Validity of Calibrated Photoluminescence Lifetime Measurements of Crystalline Silicon Wafers for Arbitrary Lifetime and Injection Ranges

We investigate the validity of calibrated photoluminescence lifetime measurements of crystalline silicon wafers for arbitrary lifetime and injection ranges. Absolute lifetime images are obtained from steady-state photoluminescence measurements by relating the photoluminescence signal to the excess carrier density. Since the luminescence signal is expected to be related to the integral of the depth distribution of the excess carrier density, an adequate calibration of the luminescence signal requires a secondary method which yields the integral of the depth distribution of the excess carrier density in absolute units.

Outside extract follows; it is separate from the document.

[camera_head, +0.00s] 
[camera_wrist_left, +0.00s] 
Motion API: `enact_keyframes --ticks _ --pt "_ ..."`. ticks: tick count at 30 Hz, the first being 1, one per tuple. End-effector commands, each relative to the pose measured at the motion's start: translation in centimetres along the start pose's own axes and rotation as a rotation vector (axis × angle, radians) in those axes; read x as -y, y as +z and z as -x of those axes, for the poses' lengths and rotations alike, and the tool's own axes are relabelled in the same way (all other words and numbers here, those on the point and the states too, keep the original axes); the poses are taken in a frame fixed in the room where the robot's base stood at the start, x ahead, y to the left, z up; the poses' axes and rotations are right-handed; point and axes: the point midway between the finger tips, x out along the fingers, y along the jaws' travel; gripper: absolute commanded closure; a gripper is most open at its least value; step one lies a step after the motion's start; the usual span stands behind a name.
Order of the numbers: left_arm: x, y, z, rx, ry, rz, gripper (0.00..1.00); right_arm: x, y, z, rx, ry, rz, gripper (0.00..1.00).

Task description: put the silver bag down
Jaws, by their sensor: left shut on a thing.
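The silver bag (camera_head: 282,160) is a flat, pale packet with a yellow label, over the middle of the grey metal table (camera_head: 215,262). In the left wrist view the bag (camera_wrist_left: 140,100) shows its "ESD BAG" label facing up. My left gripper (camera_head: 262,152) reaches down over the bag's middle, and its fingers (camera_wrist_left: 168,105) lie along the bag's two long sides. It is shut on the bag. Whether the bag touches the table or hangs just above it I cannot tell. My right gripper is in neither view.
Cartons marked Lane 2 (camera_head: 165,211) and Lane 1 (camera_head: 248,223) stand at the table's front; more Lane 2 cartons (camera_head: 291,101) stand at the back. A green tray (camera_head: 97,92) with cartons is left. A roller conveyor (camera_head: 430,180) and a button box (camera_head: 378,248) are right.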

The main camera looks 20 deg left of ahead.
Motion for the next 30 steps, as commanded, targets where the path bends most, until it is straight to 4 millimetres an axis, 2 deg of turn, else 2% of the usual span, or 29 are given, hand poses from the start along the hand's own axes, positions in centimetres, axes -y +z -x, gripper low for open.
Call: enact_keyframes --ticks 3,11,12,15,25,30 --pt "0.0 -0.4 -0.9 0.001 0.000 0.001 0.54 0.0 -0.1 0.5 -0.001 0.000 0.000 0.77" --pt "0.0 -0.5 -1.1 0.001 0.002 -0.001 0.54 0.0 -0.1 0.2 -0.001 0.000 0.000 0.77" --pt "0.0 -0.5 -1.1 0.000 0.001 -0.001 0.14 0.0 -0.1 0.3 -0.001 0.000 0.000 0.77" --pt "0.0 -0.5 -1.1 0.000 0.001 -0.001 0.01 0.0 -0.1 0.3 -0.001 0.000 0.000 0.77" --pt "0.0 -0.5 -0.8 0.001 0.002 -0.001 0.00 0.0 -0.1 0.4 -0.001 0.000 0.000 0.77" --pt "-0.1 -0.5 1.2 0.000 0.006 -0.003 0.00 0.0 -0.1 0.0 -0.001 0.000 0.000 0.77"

In this paper, we investigate the applicability of steady-state photoconductance measurements for the calibration of the photoluminescence signal. We derive a generalized relation linking the photoluminescence signal with the excess carrier density, considering the impact of an inhomogeneous carrier concentration profile. We experimentally verify the impact of the carrier distribution on the photoluminescence calibration by investigating two silicon wafers with different electronic bulk properties. Finally, we propose an iterative correction procedure reducing the deviations due to an inhomogeneous carrier density profile of calibrated photoluminescence-based lifetime measurements significantly.